_What this task involves:_ Check the listing below line by line and report how many lines hold "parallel", with no other words.

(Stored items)
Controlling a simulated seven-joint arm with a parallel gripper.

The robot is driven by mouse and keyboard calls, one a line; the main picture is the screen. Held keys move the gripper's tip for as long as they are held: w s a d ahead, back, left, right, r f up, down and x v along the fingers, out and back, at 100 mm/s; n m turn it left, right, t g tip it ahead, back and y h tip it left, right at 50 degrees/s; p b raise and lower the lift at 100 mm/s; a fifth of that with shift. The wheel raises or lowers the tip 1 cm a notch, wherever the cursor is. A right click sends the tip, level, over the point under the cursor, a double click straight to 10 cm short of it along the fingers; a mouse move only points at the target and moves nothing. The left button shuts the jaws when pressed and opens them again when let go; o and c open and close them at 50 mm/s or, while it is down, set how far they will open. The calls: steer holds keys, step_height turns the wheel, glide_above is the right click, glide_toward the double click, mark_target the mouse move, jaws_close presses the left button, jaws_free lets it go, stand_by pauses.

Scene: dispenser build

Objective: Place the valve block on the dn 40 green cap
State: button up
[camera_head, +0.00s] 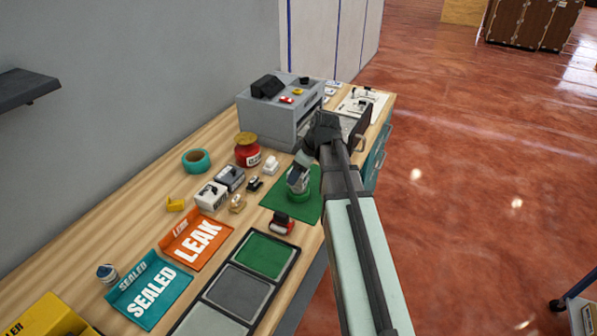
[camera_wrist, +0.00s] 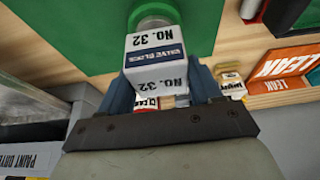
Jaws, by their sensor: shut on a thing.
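The valve block (camera_wrist: 155,70) is a white box with a dark blue band and the label "NO. 32". My gripper (camera_wrist: 160,90) is shut on it, one blue finger on each side. In the head view my gripper (camera_head: 299,172) points down over the green mat (camera_head: 279,200), with the block mostly hidden by the fingers. A round green cap (camera_head: 299,197) is on the mat, directly under the block. In the wrist view the cap (camera_wrist: 153,20) shows just beyond the block's upper edge. I cannot tell whether the block touches the cap.
A grey machine (camera_head: 268,118) stands behind the mat. Small boxes, a red jar (camera_head: 247,154) and teal tape (camera_head: 196,160) lie left. An orange LEAK tray (camera_head: 195,240), a teal SEALED tray (camera_head: 150,290) and a compartment tray (camera_head: 237,290) are nearer. A red-black item (camera_head: 281,224) is close to the mat.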

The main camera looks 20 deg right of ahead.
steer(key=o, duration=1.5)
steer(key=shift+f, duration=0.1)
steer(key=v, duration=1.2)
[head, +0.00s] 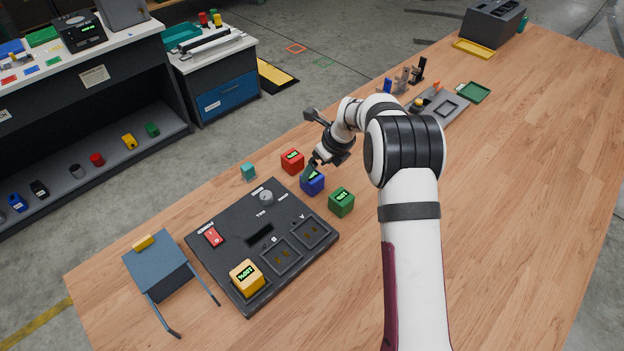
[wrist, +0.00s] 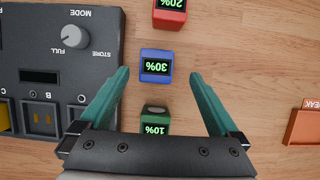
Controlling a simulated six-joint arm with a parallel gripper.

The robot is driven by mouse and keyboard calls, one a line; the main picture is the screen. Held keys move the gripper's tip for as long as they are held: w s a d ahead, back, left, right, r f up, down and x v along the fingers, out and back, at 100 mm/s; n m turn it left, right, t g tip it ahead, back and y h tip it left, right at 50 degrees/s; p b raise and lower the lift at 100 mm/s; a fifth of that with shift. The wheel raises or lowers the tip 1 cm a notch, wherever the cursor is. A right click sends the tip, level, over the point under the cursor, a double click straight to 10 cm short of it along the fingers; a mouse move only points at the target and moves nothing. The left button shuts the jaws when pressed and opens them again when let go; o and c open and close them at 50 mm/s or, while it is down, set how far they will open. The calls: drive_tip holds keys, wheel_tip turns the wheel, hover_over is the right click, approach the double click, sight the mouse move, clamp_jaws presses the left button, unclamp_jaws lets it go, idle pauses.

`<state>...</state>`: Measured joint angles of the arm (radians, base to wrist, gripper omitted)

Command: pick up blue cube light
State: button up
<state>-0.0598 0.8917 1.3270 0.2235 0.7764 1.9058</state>
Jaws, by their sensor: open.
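The blue cube (head: 313,184) rests on the wooden table beside the dark panel, between a red cube and a green cube. In the wrist view the blue cube (wrist: 156,66) shows a lit display reading 30%, upside down. My gripper (head: 312,167) is right over the blue cube in the head view and hides part of its top. In the wrist view the teal fingers of my gripper (wrist: 160,74) are spread wide, with the blue cube in line between their tips and nothing held. I cannot tell the exact height gap.
The red cube (head: 292,161) and green cube (head: 341,202) stand close on either side. The dark panel (head: 225,262) has a knob, a red switch and sockets; a yellow cube (head: 246,277) sits on it.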

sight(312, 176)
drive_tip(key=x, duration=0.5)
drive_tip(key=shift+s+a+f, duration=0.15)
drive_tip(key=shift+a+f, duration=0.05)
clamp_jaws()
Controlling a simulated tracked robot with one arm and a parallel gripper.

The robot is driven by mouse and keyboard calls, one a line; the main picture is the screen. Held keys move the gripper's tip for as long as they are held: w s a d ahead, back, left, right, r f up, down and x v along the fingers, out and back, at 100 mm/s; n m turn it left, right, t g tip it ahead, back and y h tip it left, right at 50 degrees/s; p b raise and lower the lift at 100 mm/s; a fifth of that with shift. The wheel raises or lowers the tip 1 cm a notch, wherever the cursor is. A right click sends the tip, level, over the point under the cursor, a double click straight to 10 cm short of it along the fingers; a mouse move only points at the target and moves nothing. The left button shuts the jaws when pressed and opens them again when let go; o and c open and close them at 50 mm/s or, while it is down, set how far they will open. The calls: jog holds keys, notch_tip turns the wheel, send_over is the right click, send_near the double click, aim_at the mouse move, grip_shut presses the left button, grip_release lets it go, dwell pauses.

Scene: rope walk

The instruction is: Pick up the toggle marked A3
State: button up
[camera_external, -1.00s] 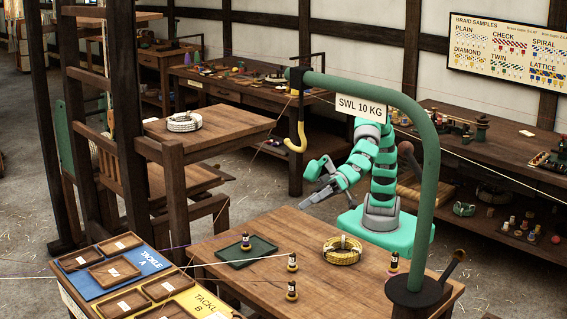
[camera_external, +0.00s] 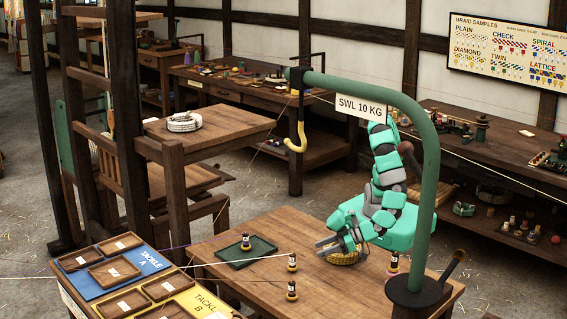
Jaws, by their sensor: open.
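Several small dark toggles with yellowish bands stand upright on the wooden table. One toggle (camera_external: 246,243) stands at the green tray (camera_external: 262,254), one (camera_external: 292,263) right of the tray, one (camera_external: 291,291) nearer the front, and one (camera_external: 394,264) at the right, close to the post. Their markings are too small to read, so I cannot tell which is A3. My gripper (camera_external: 326,245) is open and empty, low above the table, right of the tray and beyond the middle toggle. It partly hides a yellow rope coil (camera_external: 346,260).
A green post with a hooked arm (camera_external: 428,190) and an "SWL 10 KG" sign (camera_external: 361,106) rises at the table's right. Thin cords run in from the left to the toggles. Small trays on the Tackle A board (camera_external: 147,262) and Tackle B board (camera_external: 208,299) lie at front left.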

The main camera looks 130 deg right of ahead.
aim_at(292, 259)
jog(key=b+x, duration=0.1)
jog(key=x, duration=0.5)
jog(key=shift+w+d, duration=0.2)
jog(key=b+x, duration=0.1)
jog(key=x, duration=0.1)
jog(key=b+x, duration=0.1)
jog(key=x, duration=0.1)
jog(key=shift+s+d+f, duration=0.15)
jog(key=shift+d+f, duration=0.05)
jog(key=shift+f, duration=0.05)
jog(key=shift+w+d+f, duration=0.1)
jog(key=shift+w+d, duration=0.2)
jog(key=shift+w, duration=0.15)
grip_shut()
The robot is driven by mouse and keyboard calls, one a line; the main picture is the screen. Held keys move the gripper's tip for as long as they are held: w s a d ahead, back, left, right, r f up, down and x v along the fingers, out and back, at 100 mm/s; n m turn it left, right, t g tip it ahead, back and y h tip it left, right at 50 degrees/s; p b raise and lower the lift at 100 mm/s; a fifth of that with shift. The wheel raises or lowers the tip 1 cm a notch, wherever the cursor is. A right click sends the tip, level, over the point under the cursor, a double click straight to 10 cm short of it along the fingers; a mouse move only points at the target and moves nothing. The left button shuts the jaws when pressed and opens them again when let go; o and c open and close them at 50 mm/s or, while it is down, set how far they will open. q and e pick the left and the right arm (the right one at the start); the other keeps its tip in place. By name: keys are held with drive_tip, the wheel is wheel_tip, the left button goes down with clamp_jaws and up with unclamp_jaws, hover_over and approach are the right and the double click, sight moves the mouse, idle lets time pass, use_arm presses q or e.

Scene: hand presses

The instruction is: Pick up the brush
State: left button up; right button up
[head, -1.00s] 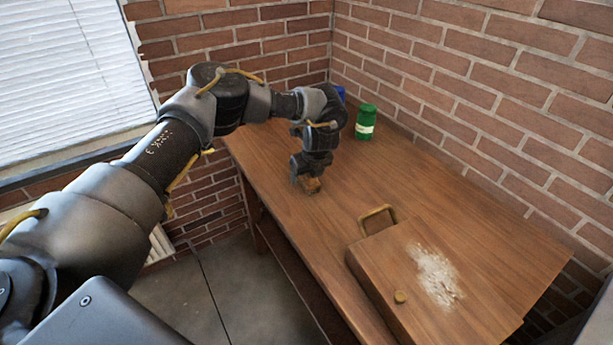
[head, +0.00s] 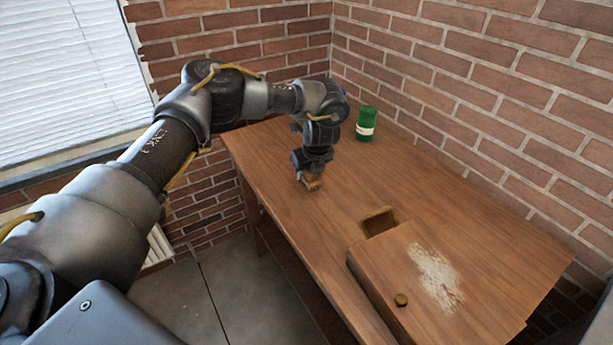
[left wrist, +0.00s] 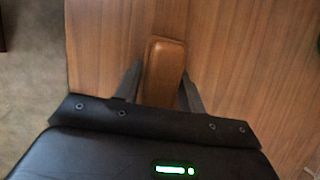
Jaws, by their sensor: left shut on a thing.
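The brush (head: 313,183) is a small wooden block at the left part of the wooden table, under my left gripper (head: 311,176). In the left wrist view the brush (left wrist: 164,68) shows as an orange-brown rounded wooden back. The two dark fingers of my left gripper (left wrist: 160,92) stand at its left and right sides, shut on it. The underside of the brush is hidden, and I cannot tell whether it touches the table. My right gripper is in neither view.
A wooden box-like press (head: 400,262) with a handle (head: 377,221), a knob and a patch of white powder stands at the table's front right. A green can (head: 366,124) with a white band stands at the back. The table (head: 345,185) between them is bare. Brick walls close off the back.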

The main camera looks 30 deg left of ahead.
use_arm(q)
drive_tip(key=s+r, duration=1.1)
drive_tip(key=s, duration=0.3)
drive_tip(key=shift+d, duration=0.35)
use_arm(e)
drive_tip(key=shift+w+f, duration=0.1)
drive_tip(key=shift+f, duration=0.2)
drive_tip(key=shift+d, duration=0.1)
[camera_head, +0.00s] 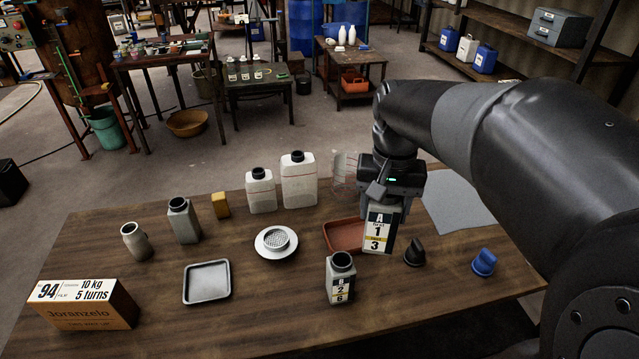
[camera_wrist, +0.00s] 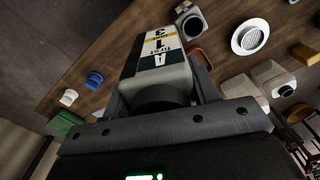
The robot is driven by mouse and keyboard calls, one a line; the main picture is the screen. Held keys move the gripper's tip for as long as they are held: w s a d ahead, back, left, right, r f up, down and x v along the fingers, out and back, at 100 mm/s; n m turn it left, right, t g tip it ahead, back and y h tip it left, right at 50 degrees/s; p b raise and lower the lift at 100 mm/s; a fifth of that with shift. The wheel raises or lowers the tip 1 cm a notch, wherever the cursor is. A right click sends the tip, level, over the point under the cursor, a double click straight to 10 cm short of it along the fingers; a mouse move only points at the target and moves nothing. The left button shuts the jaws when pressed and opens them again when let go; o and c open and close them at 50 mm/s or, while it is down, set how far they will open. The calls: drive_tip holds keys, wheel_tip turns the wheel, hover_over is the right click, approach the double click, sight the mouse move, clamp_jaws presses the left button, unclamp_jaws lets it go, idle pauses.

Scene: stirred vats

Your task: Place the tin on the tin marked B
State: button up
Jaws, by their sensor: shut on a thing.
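A grey tin marked A (camera_head: 380,229), with a black, white and yellow label reading 1 and 3, is in my gripper (camera_head: 388,204). My gripper is shut on its upper end from above. The wrist view shows this tin (camera_wrist: 158,55) between the two fingers (camera_wrist: 160,95). The tin marked B (camera_head: 341,279), grey with a dark round mouth, stands upright on the table, left of and nearer than the held tin. It also shows in the wrist view (camera_wrist: 189,22). The two tins are apart. I cannot tell how far the held tin is above the table.
A reddish tray (camera_head: 343,236) lies behind the held tin. A round white strainer (camera_head: 276,242), a grey tray (camera_head: 206,282) and a box (camera_head: 88,305) are left. Bare wood (camera_head: 270,310) surrounds tin B.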

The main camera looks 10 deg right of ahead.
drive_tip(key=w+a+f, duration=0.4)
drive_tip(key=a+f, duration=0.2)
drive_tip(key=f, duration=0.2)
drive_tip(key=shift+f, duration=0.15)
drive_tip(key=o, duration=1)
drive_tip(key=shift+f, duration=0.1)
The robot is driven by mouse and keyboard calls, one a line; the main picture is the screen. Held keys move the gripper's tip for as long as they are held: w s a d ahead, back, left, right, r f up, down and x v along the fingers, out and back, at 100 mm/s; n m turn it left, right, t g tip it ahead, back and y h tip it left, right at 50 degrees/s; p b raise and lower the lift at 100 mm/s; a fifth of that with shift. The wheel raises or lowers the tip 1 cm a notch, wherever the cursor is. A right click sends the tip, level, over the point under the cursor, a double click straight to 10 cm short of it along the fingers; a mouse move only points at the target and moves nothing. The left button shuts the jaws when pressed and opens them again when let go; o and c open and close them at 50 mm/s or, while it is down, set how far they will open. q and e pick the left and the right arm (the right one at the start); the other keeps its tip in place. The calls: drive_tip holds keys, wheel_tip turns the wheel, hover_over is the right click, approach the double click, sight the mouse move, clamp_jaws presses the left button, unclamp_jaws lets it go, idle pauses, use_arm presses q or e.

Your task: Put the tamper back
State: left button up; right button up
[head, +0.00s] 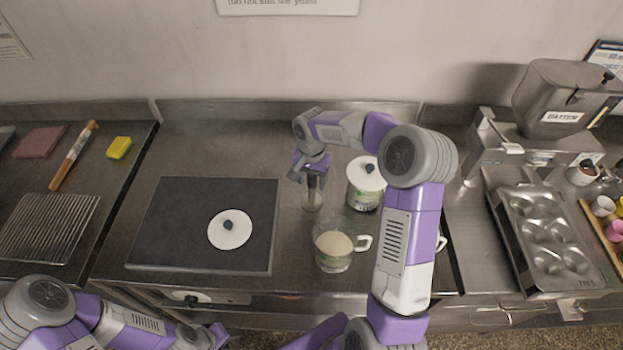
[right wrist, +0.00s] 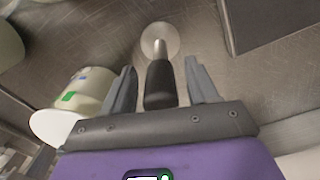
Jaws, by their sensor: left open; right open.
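The tamper (right wrist: 159,80) has a dark handle, a metal stem and a round metal foot. It stands on the steel counter, and its foot shows below my right gripper in the head view (head: 312,201). My right gripper (right wrist: 160,80) is open, with one finger on each side of the dark handle. Whether either finger touches it I cannot tell. My left gripper (head: 217,337) is open and empty, low at the front edge of the counter in the head view.
A white-lidded canister (head: 361,196) stands right of the tamper. A glass jug of pale batter (head: 332,262) stands in front. A dark slab (head: 171,222) with a white lid (head: 229,230) lies left. A muffin tin (head: 547,270) and batter dispenser (head: 560,98) are right.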

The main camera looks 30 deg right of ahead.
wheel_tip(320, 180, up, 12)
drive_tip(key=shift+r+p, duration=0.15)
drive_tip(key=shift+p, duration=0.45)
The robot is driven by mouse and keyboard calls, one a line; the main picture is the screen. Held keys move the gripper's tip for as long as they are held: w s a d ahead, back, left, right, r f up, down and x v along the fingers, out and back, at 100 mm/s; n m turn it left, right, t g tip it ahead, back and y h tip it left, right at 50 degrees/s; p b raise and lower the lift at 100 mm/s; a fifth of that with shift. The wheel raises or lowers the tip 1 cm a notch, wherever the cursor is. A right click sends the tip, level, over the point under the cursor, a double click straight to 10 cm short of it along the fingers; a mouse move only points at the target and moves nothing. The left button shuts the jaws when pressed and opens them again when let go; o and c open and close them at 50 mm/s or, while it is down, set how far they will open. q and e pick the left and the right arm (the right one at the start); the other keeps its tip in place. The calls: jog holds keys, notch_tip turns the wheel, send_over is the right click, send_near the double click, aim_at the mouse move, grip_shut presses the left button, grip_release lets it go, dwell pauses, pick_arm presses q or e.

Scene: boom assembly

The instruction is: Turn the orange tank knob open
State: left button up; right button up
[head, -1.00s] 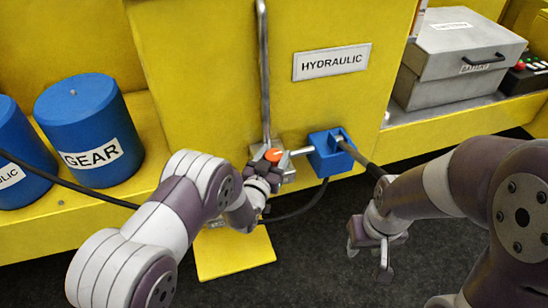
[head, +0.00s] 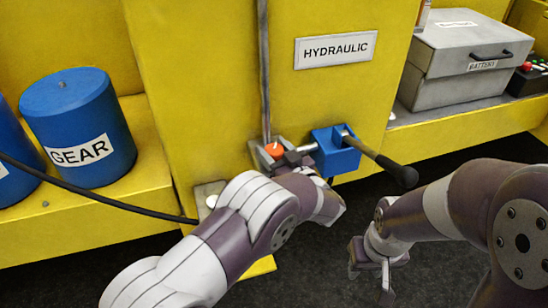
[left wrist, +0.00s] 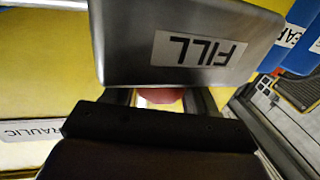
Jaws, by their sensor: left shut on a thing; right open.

_Complete answer:_ 3